R v Kengike

Case

[2008] NZCA 32

27 February 2008

No judgment structure available for this case.

IN THE COURT OF APPEAL OF NEW ZEALAND

CA437/07
[2008] NZCA 32

THE QUEEN

v

JOSEPH KENGIKE

Hearing:18 February 2008

Court:Robertson, Randerson and Ronald Young JJ

Counsel:S D Cassidy for Appellant


J M Jelas for Crown

Judgment:27 February 2008 at 2.30 pm

JUDGMENT OF THE COURT

A        The appeal against sentence is allowed.

BThe sentence of ten years’ imprisonment with a minimum period of imprisonment of five years is quashed.

CA sentence of eight years’ imprisonment with a minimum period of imprisonment of four years is substituted.

____________________________________________________________________

REASONS OF THE COURT

(Given by Randerson J)

[1]       On 3 May 2007, the appellant was convicted of manslaughter after trial by jury in the High Court for murder.  The trial judge was Priestley J who sentenced the appellant on 6 July 2007 to ten years’ imprisonment with a minimum period of five years’ imprisonment.

[2]       This appeal against sentence is advanced on the basis that the starting point adopted by the sentencing Judge was too high.

Background

[3]       At the time of sentencing, the appellant was 29 years of age.  The victim was his partner in a relationship of at least ten years standing which had resulted in the birth of six children.  The youngest children were twins aged about six months at the time of the offending.  On 14 November 2005, the appellant appeared in the District Court on charges of assault and breach of a protection order in relation to the victim.  He was bailed on strict conditions including that he was not to drink alcohol and not to make contact directly or indirectly with the victim. 

[4]       Just three days later, on 17 November 2005, the victim, her brother and the appellant began drinking early in the day.  The Judge found there was a high level of alcohol consumption and that, during the evening at a tavern in Tokoroa, the appellant was in a “bad and possessive mood”.  He found that the victim was also behaving aggressively on that evening including hitting the appellant on one occasion and kicking his motor vehicle.  At one stage of the evening, the appellant was seen to have his hands around the victim’s neck and told her at one point “yours is coming”.

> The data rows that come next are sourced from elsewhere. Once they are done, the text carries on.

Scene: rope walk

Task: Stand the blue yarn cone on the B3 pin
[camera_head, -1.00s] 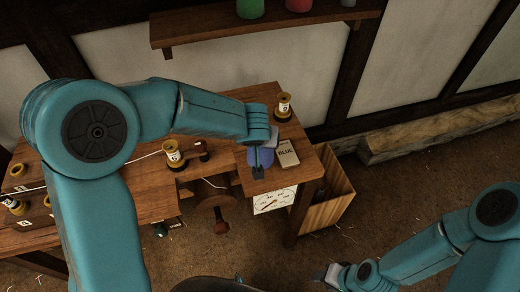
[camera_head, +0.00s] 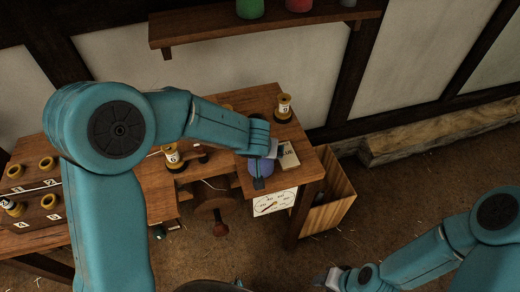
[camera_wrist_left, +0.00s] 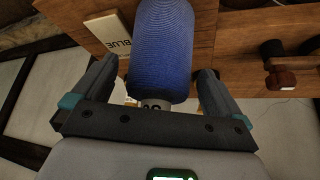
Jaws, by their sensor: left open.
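The blue yarn cone (camera_head: 243,176) is on the right part of the wooden bench, largely hidden behind my left gripper (camera_head: 262,165) in the head view. In the left wrist view the blue cone (camera_wrist_left: 163,48) lies between the fingers of my open left gripper (camera_wrist_left: 156,85), with a gap visible at each side. A card (camera_wrist_left: 109,32) marked BLUE lies beside it. Labelled blocks with yellow-rimmed spools (camera_head: 46,163) are at the left; I cannot make out a B3 label. My right gripper (camera_head: 333,278) is low at the right, too small to judge its jaws.
A wall shelf (camera_head: 260,28) holds other cones.

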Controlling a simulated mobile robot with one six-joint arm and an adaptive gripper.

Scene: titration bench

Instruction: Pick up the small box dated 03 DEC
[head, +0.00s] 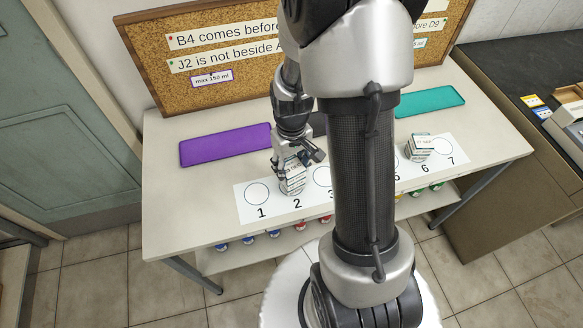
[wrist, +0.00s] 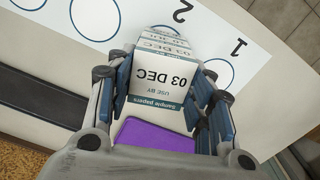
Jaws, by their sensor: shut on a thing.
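A small white box with a teal band, its top face reading "USE BY 03 DEC", is in the wrist view (wrist: 158,72), between the fingers of my gripper (wrist: 168,92). The gripper is shut on it. In the head view my gripper (head: 302,159) is at circle 2, and the held box (head: 293,167) is partly hidden by the fingers. Another small box (head: 292,186) is directly below it on circle 2; its edge shows in the wrist view with a label that seems to end in JUL (wrist: 172,33). Whether the two boxes touch I cannot tell.
A numbered white strip (head: 248,211) runs along the table. Another small box stack (head: 420,148) stands near 6. A purple mat (head: 226,145) and a teal mat (head: 430,101) lie behind. A corkboard (head: 150,60) stands at the back. My arm hides the middle positions.

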[5]       In circumstances that are not entirely clear, the victim returned to her home in the early hours of 18 November and was followed by the appellant.  Neighbours heard voices and banging noises.  Some 30 hours later, on 19 November, the victim was discovered, lying in her bed in a deeply unconscious state.  In the meantime, the appellant had returned to Auckland on the morning of the day the injuries were inflicted.  He did not seek assistance for the victim but left after telling an acquaintance that the victim and her children were well.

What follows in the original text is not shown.